If it passes on bare metal you could repeat the test on a VM as well. This would ensure that the HV is handling SIMD state correctly.
@KoffeinKaio BTW, you can make the fletcher/raidz settings permanent by creating a file in /etc/modprobe.d and adding appropriate entries to it. Off the top of my head that would be
options zfs zfs_fletcher_4_impl=scalar
options zfs zfs_vdev_raidz_impl=scalar
will see if i can find time running mprime - unloading zfs might not be possible unless i boot some rescue
I can - but only if really neccessary. will try on the HV without unloading first
Running mprime -t with the fletcher/raidz implementations set to scalar should be fine. Let's see how it goes.
Running without problems for like 10 to 11 hrs
Just double checked and it seems my memory served me wrong., mprime will not exit on failures. Can you please inspect the results.txt file located in the directory you where in when you started mprime? grep -E 'ERROR|failure' results.txt shouldn't show up anything.
shouldn't show up anything.
well...
FATAL ERROR: Rounding was 0.5, expected less than 0.4
Hardware failure detected running 16K FFT size, consult stress.txt file.
FATAL ERROR: Rounding was 0.5, expected less than 0.4
Hardware failure detected running 16K FFT size, consult stress.txt file.
FATAL ERROR: Rounding was 0.5, expected less than 0.4
Hardware failure detected running 16K FFT size, consult stress.txt file.
FATAL ERROR: Final result was 9BC4E89E, expected: 62266123.
Hardware failure detected running 16K FFT size, consult stress.txt file.
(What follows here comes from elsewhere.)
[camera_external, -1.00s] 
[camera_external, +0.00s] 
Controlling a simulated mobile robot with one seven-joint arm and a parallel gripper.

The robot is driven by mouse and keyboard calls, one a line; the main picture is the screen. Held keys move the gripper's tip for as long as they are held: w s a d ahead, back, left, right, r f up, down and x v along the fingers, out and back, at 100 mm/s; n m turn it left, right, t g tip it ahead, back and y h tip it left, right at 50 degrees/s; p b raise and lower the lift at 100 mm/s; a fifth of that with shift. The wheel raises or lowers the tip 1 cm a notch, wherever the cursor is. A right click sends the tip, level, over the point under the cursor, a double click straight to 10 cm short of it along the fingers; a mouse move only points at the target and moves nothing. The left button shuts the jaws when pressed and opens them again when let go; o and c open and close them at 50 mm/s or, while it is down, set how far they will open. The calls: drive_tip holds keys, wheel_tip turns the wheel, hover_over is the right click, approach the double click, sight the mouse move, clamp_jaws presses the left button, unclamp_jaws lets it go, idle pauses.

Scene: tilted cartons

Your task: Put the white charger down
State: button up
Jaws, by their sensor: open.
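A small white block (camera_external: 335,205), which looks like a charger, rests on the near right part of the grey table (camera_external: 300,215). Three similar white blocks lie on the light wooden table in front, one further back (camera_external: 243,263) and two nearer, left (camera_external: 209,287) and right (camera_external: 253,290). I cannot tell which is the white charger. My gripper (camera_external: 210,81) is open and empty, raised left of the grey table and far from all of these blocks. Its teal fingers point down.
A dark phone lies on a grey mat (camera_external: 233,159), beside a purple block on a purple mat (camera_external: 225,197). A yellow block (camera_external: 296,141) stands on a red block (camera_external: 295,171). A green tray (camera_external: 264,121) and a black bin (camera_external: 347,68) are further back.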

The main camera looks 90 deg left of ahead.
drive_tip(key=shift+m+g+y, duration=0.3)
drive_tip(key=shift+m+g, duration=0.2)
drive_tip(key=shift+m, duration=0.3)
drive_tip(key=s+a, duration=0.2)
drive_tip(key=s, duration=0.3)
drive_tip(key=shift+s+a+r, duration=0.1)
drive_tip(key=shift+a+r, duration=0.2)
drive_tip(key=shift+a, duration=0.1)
That's unfortunate. The mprime failure is a strong indication of a hardware issue. The next step would be to narrow down which part of the hardware misbehaves. This isn't an easy task though.
I'd love if you have some ideas on how to do that. Otherwise I'll test the default stuff the internet says - give the cpu a tiny bit mor evoltage, test RAM or in the end, buy a new CPU (if it is only the cpu?).
"Rounding error" almost certainly means the CPU, yes, and unless you changed the power from stock before, I would be surprised if tweaking the voltages reliably improved your outcomes.
For shits and giggles, what do the "microcode" lines in /proc/cpuinfo say?